The material below includes pictures; leave them out and return only the lines between the line containing "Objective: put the" and the line containing "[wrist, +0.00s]", inclusive, word for word.
## start Excerpted data
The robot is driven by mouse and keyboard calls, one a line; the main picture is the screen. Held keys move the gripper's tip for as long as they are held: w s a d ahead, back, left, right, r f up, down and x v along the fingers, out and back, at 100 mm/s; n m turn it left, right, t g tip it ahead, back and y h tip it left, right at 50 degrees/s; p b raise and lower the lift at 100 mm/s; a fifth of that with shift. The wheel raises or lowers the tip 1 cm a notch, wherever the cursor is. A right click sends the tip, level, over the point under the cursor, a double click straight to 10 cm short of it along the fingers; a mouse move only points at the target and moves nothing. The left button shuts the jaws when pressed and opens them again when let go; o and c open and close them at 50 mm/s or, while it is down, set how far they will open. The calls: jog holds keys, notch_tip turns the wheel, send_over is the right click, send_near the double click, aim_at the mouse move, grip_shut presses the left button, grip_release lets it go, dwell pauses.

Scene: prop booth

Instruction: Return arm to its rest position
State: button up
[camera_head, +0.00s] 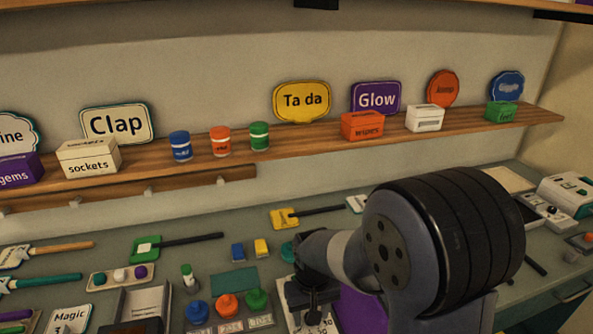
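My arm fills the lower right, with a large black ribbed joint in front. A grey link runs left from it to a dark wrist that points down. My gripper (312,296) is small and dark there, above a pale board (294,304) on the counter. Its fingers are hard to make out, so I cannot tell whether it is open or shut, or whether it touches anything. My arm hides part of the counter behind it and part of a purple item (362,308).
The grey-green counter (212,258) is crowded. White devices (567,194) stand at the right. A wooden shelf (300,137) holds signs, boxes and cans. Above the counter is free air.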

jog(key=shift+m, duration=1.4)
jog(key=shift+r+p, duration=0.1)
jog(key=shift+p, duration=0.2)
## end Excerpted data
## start Excerpted data
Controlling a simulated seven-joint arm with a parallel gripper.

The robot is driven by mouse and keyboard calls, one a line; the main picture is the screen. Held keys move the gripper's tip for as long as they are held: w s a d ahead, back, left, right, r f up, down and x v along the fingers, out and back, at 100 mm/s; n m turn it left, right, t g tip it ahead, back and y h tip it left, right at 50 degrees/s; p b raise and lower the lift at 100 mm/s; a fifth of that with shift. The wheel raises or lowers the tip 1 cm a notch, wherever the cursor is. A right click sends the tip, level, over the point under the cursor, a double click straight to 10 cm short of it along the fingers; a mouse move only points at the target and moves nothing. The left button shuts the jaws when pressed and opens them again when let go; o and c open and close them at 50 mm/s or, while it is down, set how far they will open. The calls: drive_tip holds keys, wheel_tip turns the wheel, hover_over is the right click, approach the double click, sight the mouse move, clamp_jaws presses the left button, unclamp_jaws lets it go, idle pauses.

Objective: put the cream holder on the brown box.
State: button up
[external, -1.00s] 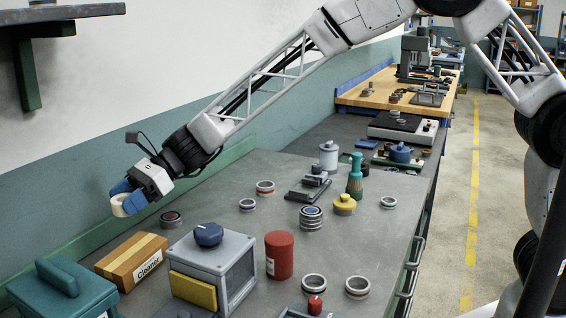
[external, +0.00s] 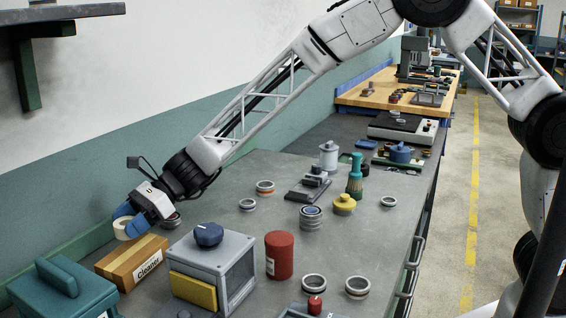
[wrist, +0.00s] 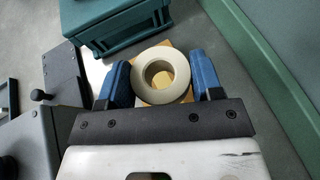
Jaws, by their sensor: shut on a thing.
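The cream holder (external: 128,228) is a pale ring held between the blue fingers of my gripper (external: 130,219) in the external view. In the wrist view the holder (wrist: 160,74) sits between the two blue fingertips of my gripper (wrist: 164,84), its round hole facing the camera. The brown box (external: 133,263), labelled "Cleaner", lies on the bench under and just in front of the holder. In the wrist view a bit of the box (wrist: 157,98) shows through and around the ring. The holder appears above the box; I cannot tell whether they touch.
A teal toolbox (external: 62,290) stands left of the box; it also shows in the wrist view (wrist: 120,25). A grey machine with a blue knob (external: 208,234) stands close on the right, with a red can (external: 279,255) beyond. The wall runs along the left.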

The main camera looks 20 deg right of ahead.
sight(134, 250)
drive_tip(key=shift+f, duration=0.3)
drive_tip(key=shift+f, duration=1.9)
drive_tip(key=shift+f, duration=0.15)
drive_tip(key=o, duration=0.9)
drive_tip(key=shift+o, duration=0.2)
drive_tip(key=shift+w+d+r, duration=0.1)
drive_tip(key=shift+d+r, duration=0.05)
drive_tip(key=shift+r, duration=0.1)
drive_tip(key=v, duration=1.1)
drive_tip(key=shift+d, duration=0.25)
## end Excerpted data
### Written response
Objective: put the cream holder on the brown box.
State: button up
[external, -1.00s] 
[external, +0.00s] 
[wrist, +0.00s] 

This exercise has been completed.